Originated from the Tsou language, Yuyupas means "very rich."

Together with Kuatu in the park are more than 60 Tsou young people.

"My older and younger sisters also work here," Kuatu says.

Yapsuyongu Tiakiana, head of Yuyupas, says to attract youngsters to return to their hometown, the Tsou set up a cultural innovation industry association four years ago which then established the park.

"In the past, many aboriginal people migrated to the cities. Now, tourism and related businesses have helped reverse this tide. Being tribal is once again a matter of pride for the young," he says.

"The park creates a new model for developing tribal tourism. It's just like a thread. It links and revitalizes almost every aspect of the Tsou lifestyle, including agricultural production, tea tree plantation, leather crafts, traditional singing and dancing," he says.

He explains that the park's restaurant offers Tsou food which brings vegetables grown by the Tsou to the visitor's dinner table, and several small stores there sell local tea and coffee products, as well as leather crafts produced by a total of six Tsou tribes.

"The park is the Tsou people's craft studio and farm, and a base for their cultural innovation," Yapsuyongu says.

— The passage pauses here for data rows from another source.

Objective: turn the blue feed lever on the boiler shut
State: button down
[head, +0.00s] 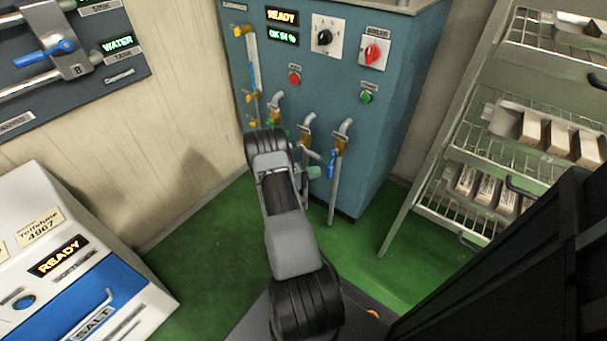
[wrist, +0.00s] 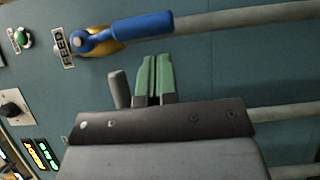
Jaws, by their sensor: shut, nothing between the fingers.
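The blue feed lever (head: 331,163) hangs down along its pipe on the lower right of the boiler (head: 395,95). In the wrist view the lever (wrist: 145,27) extends from its brass valve (wrist: 97,40) in line with the pipe, beside a FEED label (wrist: 66,48). My gripper (head: 314,172) is in front of the boiler, just left of the lever in the head view. In the wrist view its green fingers (wrist: 153,75) are together and empty, with a visible gap between their tips and the blue handle.
Other pipes with brass valves (head: 305,133) stand left of the feed pipe. A red button (head: 294,77), a green button (head: 366,97) and knobs sit above. A wire rack (head: 460,160) stands right, and a white salt machine (head: 75,270) at lower left. Green floor (head: 375,265) is clear before the boiler.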

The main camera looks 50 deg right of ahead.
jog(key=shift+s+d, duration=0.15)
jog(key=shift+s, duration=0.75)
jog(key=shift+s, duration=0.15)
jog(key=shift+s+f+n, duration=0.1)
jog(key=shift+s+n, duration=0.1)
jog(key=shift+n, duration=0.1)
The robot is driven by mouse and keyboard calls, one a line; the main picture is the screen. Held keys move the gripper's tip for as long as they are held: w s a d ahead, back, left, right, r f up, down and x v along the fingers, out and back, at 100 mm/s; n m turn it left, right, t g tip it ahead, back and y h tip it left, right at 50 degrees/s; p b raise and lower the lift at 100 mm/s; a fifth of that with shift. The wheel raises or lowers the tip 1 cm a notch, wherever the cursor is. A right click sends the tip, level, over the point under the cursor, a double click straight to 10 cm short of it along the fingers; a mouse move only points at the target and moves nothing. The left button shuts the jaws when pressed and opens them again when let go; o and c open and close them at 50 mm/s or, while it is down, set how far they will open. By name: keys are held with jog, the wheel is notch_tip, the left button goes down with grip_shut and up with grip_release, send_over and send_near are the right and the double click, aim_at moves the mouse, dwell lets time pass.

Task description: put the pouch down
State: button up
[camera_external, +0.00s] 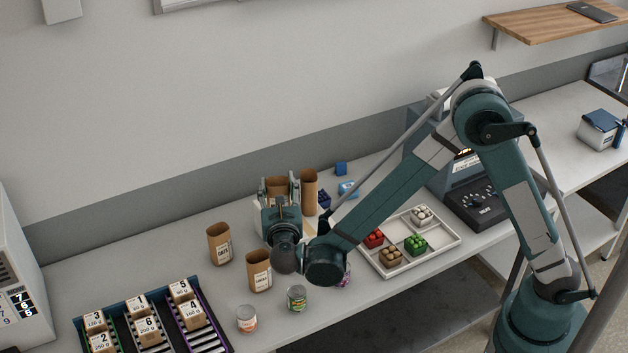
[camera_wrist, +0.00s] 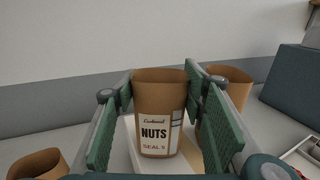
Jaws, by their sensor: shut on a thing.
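A brown kraft pouch labelled NUTS (camera_wrist: 160,112) stands upright and open-topped between the green finger pads of my gripper (camera_wrist: 158,125) in the wrist view. My gripper is shut on it. In the external view my gripper (camera_external: 277,192) is at the back middle of the bench, and the pouch (camera_external: 277,185) shows partly behind it. A pale surface with a tan strip (camera_wrist: 185,150) lies below the pouch. I cannot tell whether the pouch's base touches it.
A pouch (camera_external: 309,190) stands close right of my gripper; two more pouches (camera_external: 219,243) (camera_external: 259,270) stand front left.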

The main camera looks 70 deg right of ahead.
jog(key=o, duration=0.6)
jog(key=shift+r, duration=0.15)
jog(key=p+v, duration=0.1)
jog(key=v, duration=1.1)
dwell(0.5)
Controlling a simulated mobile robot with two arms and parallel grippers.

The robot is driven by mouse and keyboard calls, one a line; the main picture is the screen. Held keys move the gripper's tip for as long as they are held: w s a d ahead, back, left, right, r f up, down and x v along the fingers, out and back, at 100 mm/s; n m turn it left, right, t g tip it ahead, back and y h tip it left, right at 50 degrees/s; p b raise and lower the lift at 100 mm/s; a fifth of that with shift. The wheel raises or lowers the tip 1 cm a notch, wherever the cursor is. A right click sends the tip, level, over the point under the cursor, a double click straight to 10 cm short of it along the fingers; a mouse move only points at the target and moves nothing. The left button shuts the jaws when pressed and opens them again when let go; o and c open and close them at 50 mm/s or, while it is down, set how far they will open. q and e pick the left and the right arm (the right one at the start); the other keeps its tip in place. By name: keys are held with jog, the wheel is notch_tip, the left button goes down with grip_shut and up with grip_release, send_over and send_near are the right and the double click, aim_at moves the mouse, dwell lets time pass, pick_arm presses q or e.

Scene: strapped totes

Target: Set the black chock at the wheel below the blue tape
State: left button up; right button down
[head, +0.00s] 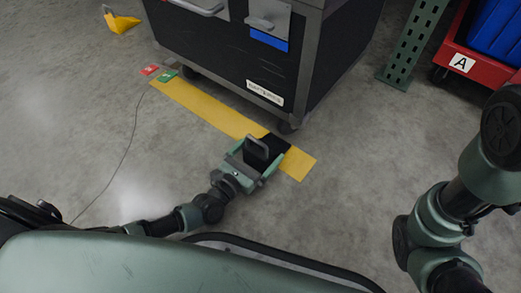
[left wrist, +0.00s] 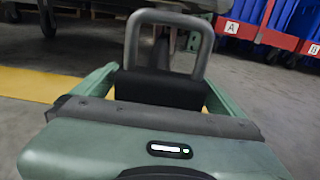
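The black chock (head: 277,144) has a grey loop handle (head: 256,146) and sits at the yellow floor strip, just in front of the wheel (head: 287,127). This wheel is under the black case's (head: 215,50) near right corner, on the side with the blue tape (head: 268,40). A small gap seems to show between chock and wheel; contact is hard to judge. My left gripper (head: 255,160) has its green fingers on both sides of the chock. In the left wrist view the black block (left wrist: 160,88) fills the space between the fingers. My right gripper is out of view.
A green rack post (head: 412,45) and red cart (head: 475,66) stand right. A thin cable crosses the left floor.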

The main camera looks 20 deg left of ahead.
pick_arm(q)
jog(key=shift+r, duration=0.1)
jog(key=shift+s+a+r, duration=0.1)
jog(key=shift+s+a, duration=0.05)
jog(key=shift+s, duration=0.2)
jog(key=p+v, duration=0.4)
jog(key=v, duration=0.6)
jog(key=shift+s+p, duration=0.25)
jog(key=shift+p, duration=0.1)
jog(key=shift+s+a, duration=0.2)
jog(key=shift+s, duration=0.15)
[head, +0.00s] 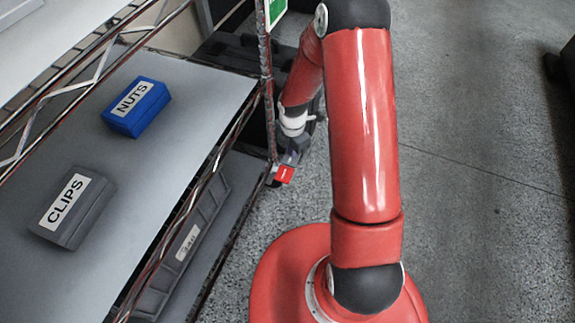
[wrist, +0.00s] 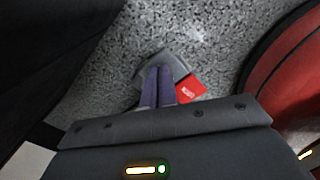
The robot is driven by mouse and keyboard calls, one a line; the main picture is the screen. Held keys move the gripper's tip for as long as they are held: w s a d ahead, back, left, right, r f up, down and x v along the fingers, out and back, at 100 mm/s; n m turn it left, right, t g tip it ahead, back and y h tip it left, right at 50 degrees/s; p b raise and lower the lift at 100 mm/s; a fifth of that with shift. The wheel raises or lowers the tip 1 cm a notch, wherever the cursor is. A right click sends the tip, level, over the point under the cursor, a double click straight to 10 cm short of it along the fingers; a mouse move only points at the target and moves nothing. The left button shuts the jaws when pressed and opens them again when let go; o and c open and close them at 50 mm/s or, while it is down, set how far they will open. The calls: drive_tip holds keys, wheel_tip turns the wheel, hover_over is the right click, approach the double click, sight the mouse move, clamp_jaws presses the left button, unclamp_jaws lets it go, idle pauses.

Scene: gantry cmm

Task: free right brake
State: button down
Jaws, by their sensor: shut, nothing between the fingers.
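A small red tab with white lettering (head: 284,174) sits low at the foot of the rack's near post, by the floor. I take it to be the brake; the lettering is too small to read surely. It also shows in the wrist view, as a red tab (wrist: 191,90) just right of my fingertips. My gripper (wrist: 158,70) is shut and empty, its two purple fingers together, pointing down over a grey part (wrist: 178,64) beside the tab. Whether the fingers touch it I cannot tell.
A wire rack (head: 262,90) stands at left, its grey shelf (head: 190,100) holding a blue NUTS box (head: 136,107) and a grey CLIPS box (head: 71,208). A long grey bin (head: 185,250) lies below. Speckled floor (head: 470,140) is open to the right.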

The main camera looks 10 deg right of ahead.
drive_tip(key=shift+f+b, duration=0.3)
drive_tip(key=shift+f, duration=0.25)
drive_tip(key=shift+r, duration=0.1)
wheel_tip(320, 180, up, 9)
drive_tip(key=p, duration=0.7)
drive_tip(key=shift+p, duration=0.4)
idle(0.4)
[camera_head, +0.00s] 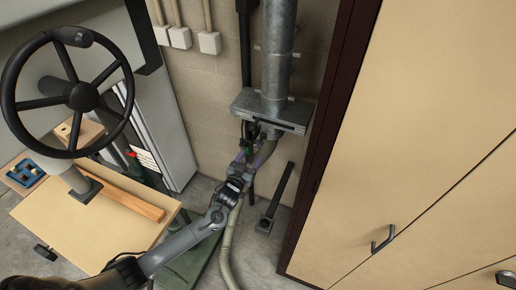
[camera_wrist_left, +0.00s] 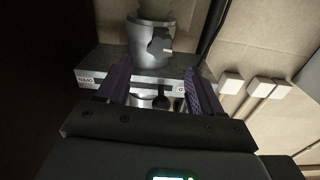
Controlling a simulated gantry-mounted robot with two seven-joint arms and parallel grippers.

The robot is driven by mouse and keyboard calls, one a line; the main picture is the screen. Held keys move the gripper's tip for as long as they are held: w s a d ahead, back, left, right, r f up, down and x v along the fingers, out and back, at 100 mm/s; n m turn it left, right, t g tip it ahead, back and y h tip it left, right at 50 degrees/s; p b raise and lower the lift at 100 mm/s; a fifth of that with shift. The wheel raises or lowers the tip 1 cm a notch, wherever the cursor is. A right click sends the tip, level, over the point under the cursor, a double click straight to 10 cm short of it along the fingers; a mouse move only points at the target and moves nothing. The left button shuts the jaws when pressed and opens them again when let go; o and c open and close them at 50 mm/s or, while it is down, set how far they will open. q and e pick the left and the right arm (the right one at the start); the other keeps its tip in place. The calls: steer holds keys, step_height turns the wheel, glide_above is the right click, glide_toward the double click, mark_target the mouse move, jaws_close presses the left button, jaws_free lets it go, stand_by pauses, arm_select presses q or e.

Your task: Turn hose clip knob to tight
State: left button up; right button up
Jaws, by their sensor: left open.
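My left gripper (camera_head: 253,153) is open, just below the grey metal box (camera_head: 270,110) at the foot of a vertical duct. A grey-green hose (camera_head: 228,250) hangs below the gripper. My right gripper is not in view.
The galvanised duct (camera_head: 279,50) rises above the box. A tan cabinet (camera_head: 420,130) with handles closes off the right. A wooden workbench (camera_head: 95,215) and a large black handwheel (camera_head: 82,96) stand at the left. A dark upright bar (camera_head: 279,195) stands below right.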

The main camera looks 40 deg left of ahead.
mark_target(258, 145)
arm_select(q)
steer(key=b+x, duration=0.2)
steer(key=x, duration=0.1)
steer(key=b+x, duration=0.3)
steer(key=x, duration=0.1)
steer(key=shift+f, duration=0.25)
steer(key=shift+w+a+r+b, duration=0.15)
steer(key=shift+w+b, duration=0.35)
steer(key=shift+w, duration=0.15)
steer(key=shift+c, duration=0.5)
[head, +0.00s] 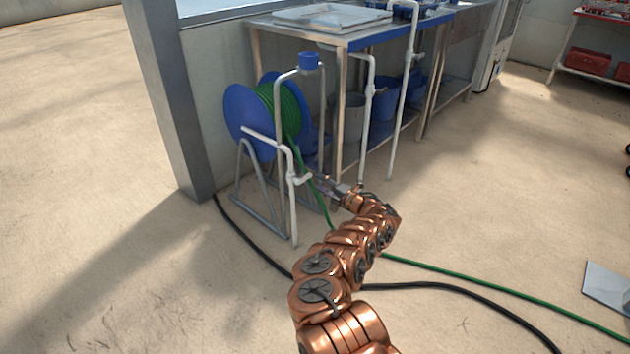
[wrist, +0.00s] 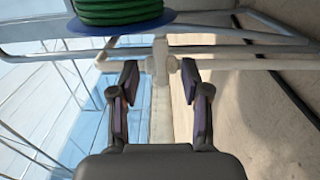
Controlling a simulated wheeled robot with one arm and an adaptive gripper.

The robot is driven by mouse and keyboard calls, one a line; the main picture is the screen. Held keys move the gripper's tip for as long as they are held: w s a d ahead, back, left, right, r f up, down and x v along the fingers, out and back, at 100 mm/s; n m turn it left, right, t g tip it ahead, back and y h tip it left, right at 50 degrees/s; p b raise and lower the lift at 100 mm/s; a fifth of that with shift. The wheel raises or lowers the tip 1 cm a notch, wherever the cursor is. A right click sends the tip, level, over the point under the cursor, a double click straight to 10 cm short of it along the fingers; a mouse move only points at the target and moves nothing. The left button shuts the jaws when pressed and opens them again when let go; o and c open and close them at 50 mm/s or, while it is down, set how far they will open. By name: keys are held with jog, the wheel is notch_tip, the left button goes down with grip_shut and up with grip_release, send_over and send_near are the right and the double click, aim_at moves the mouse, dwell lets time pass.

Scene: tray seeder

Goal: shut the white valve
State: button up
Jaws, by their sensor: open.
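The white valve (head: 301,180) sits low on a white standing pipe (head: 293,220) in front of the hose reel. In the wrist view the white valve (wrist: 161,64) is a pale fitting on the pipe, straight ahead between my fingertips. My gripper (head: 316,182) reaches in from the right at the valve's height. In the wrist view my gripper (wrist: 159,78) is open, with one dark finger on each side of the fitting. I cannot tell whether either finger touches it. The valve's handle is not clear to see.
A blue reel (head: 240,120) with green hose (head: 283,108) stands behind the pipe on a grey frame. A steel table (head: 345,42) is beyond it. Other white pipes (head: 367,115) rise nearby. A black hose (head: 450,287) and green hose cross the floor. A grey post (head: 165,100) stands left.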

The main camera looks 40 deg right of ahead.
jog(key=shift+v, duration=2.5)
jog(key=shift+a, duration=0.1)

Earlier this month, an original two-hour outdoor performance by Tsou youngsters debuted in the park.

The production was inspired by "Impression Liu Sanjie," a large-scale outdoor performance masterminded by famous director Zhang Yimou. The production had revived traditional Tsou nose flute playing and ritual dancing, previously barely seen by non-Tsou people.

Kuatu says each member in the park has three specialities on average. "For example, I can give tea art performance, do some gardening work and at the same time sing during our performance."

Tsou tribes were hit hard by the devastating Typhoon Morakot in August last year.

Yapsuyongu says: "The people are in dire need of a peaceful and stable life with a house to live in and good income to pay for their children's education. But apart from ensuring survival and economic development, we also aim to pass on and revive our endangered culture."

Presently many Tsou young do not know much about their tribal heritage and cannot speak the Tsou language, although some, like Kuatu, can understand it.

"I'm trying hard to learn my language. It has become a must for me now," she says in standard Mandarin.